Hockey history is a rich tapestry of traditions, trends and innovations. Many stuck around to become part of the game's enduring fabric. Others, not so much. "It made sense at the time" is an ongoing feature in which we'll look back at one of the odder things that used to be part of the NHL's culture and wonder how exactly it made sense at the time and that everyone was OK with it.
At least week's board of governors' meeting, the NHL surprised no one by doing away with its much-maligned compensation plan for hiring coaches and GMs. The system had been meant to standardize compensation for teams that hired away personnel who were still under contract to other teams, but was doomed by confusion over whether it should apply to those who'd already been fired.
In other words, it was a nice idea in theory that turned into an embarrassing mess once it saw the light of day. It will probably not shock you to learn that this is not the first time this has happened to the NHL.

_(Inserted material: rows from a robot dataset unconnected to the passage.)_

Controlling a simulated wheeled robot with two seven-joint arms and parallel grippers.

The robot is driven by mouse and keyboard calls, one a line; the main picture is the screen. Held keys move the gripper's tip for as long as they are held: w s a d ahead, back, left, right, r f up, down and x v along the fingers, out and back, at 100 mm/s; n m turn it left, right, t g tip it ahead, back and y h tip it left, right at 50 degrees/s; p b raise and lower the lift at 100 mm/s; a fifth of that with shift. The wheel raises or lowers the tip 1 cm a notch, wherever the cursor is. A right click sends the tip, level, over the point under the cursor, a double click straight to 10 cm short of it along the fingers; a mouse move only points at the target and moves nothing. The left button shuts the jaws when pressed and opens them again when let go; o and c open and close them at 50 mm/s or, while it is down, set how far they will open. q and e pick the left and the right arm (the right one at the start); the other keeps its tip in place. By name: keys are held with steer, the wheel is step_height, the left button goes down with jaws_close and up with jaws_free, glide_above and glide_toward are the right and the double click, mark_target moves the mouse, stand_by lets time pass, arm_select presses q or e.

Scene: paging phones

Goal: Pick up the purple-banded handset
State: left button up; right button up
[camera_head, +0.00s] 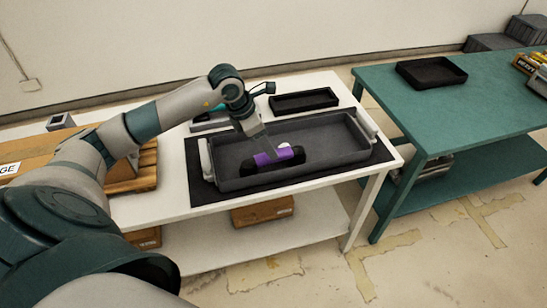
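The purple-banded handset (262,159) is black with a purple band around its middle. It lies in the large dark grey tray (340,140) on the white table. My left gripper (266,140) reaches in from the left and points down at the handset's band from just above. The fingertips are small and partly hidden, so I cannot tell whether they touch the handset or are open or shut. My right gripper is not in view.
The tray has light grey end handles and sits on a black mat (201,192). A shallow black tray (304,101) is behind it. A green table (470,110) stands at right with another black tray (431,73).

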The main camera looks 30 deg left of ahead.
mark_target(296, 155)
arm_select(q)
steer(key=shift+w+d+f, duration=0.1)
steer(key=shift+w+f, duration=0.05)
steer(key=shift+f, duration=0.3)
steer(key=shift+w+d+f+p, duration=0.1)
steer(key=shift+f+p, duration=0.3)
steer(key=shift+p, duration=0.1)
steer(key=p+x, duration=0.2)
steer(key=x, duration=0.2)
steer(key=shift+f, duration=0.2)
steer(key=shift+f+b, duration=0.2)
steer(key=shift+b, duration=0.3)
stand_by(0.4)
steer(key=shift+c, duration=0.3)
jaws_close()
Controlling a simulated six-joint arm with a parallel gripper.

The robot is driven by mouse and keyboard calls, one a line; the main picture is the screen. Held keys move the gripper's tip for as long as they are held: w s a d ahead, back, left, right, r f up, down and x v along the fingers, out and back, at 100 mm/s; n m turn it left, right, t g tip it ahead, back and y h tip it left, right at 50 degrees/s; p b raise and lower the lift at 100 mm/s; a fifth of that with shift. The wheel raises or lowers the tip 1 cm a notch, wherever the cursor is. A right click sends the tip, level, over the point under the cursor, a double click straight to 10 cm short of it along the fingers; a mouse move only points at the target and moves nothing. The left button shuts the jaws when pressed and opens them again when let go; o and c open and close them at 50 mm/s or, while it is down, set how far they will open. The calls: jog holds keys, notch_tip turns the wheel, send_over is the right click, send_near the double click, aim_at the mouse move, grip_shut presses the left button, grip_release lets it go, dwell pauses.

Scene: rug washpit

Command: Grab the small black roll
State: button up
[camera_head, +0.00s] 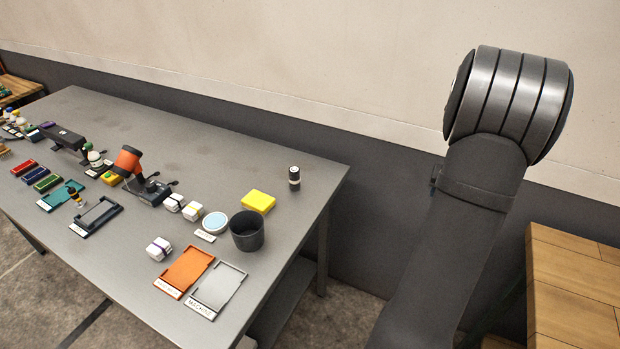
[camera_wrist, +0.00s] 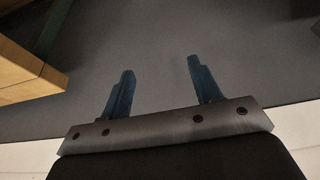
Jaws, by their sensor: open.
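A small black cylinder with a pale band (camera_head: 294,178) stands upright near the back right corner of the grey table (camera_head: 230,155); it is the likeliest small black roll, though its detail is too small to be sure. It is not in the wrist view. My gripper (camera_wrist: 160,68) shows in the wrist view with its two blue fingers spread apart and nothing between them. It faces bare grey floor or wall, away from the table top. In the head view my arm rises right of the table, and the gripper is out of sight.
A yellow block (camera_head: 258,202) and a dark bucket (camera_head: 247,231) stand left of the black cylinder. An orange tray (camera_head: 186,270) and a grey tray (camera_head: 218,287) lie at the front. Tools crowd the left. A wooden bench (camera_head: 570,290) is at right, and its edge shows in the wrist view (camera_wrist: 20,70).

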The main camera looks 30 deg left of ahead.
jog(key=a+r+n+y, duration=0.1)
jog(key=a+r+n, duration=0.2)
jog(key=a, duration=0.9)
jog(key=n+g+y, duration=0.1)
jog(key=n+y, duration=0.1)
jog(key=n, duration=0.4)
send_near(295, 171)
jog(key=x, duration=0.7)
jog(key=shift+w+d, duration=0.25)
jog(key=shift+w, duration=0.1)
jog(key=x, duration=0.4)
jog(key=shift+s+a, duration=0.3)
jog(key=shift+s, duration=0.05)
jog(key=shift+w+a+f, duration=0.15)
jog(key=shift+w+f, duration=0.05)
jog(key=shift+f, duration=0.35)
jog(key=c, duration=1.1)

In the years leading up to the 2004 lockout, the NHL featured an ever-increasing disparity between franchises in terms of revenue and spending power. This led many to yearn for a hard salary cap, while others proposed milder solutions like a luxury tax or increased revenue sharing, but virtually everyone agreed that it was a problem. And this was especially true when it came to free agency, as small-market teams found it difficult to hold on to star players who knew that a big-market payday was looming on the horizon.
The NHL's higher-ups, to its credit, took action. They couldn't solve the problem -- that was what the coming lockout would be for -- but they could do the next best thing and even the playing field.